Stamattina sono stato piccolo piccolo (e mi è piaciuto molto).
Ore 8:20: autostrada A14 tra Castel San Pietro e San Lazzaro di Savena, corsia di sorpasso.
Velocità: una decina di km oltre i limiti.

All’improvviso un patacca.
Un patacca dalle nostre parti è uno sbruffone. Di quelli che li vedi da lontano.
Con la sua utilitaria smaragliata (elaborata, pimpata, personalizzata e chi più ne ha più ne metta) lo vedi farsi largo nello specchietto retrovisore a velocità smodata.
Chi mi segue o lo precede si butta a destra per fargli posto. Pista arriva il patacca.

Tocca a me. Solo una cosa in autostrada mi dà più fastidio di chi mi “fa gli abbaglianti”, quelli che ti si incollano al paraurti. È pericoloso stare ai 140 km/h a 10 cm di distanza. È per questo che hanno inventato la distanza di sicurezza.
Il patacca opta per la doppietta: si aggancia e inizia a “farmi gli abbaglianti”.

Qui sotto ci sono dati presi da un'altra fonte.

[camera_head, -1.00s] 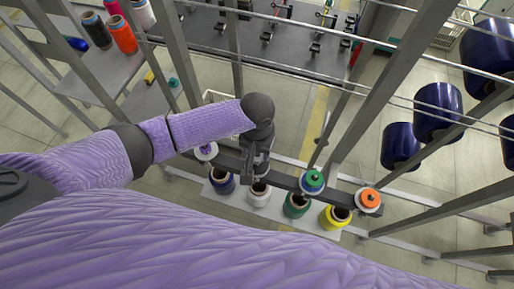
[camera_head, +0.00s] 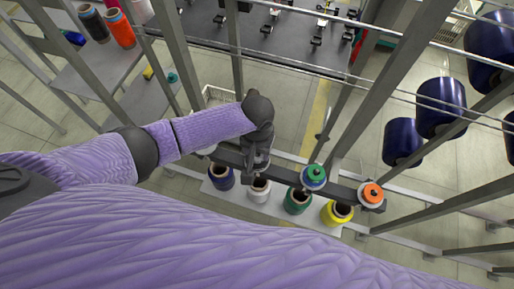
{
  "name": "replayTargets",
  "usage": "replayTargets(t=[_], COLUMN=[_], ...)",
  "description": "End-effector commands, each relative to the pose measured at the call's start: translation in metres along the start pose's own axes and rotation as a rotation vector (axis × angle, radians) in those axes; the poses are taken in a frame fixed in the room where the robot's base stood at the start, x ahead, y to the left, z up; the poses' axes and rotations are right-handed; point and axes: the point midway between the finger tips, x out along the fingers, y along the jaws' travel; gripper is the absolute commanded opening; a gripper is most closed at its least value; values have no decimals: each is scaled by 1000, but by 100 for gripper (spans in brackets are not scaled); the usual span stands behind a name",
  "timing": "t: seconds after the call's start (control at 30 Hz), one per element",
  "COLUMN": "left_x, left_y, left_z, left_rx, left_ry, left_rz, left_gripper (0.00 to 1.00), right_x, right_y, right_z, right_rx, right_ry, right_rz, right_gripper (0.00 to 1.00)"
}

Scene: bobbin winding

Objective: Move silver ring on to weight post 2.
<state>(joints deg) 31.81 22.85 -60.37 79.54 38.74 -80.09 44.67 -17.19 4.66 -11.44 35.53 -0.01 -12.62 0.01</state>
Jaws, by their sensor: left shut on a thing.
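My left gripper (camera_head: 257,166) points down over the dark bar (camera_head: 285,177), at the stretch between its left end and the green-topped disc. It is shut on something, but the fingers and arm hide what it holds, and I cannot make out the silver ring. Any post under the gripper is hidden too. On the bar to the right sit a green-topped disc (camera_head: 313,175) and an orange disc with a white rim (camera_head: 372,195). My right gripper is not in view.
Blue (camera_head: 221,176), white (camera_head: 259,189), green (camera_head: 298,200) and yellow (camera_head: 337,212) bobbins stand on a pale shelf just below the bar. Grey frame uprights (camera_head: 389,82) and thin rails surround the bar. Large dark blue spools (camera_head: 441,106) hang at the right.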

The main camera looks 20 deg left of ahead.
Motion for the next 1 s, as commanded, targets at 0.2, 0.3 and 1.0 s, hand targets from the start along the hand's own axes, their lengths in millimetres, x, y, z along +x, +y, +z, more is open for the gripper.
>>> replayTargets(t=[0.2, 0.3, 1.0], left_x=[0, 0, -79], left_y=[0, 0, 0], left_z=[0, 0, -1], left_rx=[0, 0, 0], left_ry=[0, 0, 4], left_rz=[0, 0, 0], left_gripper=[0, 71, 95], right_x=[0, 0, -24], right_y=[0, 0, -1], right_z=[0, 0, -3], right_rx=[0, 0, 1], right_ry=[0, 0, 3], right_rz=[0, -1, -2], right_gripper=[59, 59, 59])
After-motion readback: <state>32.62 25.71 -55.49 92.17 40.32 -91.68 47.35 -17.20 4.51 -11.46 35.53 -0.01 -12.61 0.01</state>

Alle 8:20 di stamattina divento piccolo piccolo.
Non rallento, non accelero e, solo dopo mezzo minuto, decido di farmi a destra.
Lo guardo mentre mi sorpassa per fargli sapere cosa sto pensando di lui. Il patacca fa la stessa cosa. La convinzione sua è che se la sua macchina fa i 160 km/h lui ha diritto di fare i 160 km/h sempre e nessuno lo deve intralciare.

Torno della mia dimensione, potrei restare “piccolo” e mettermi alle sue spalle facendogli gli abbaglianti, ma sono tornato grande e maturo e non lo faccio. Smetto di pensare al patacca e mi riconcentro sulla guida. 3 minuti dopo devo uscire. A San Lazzaro.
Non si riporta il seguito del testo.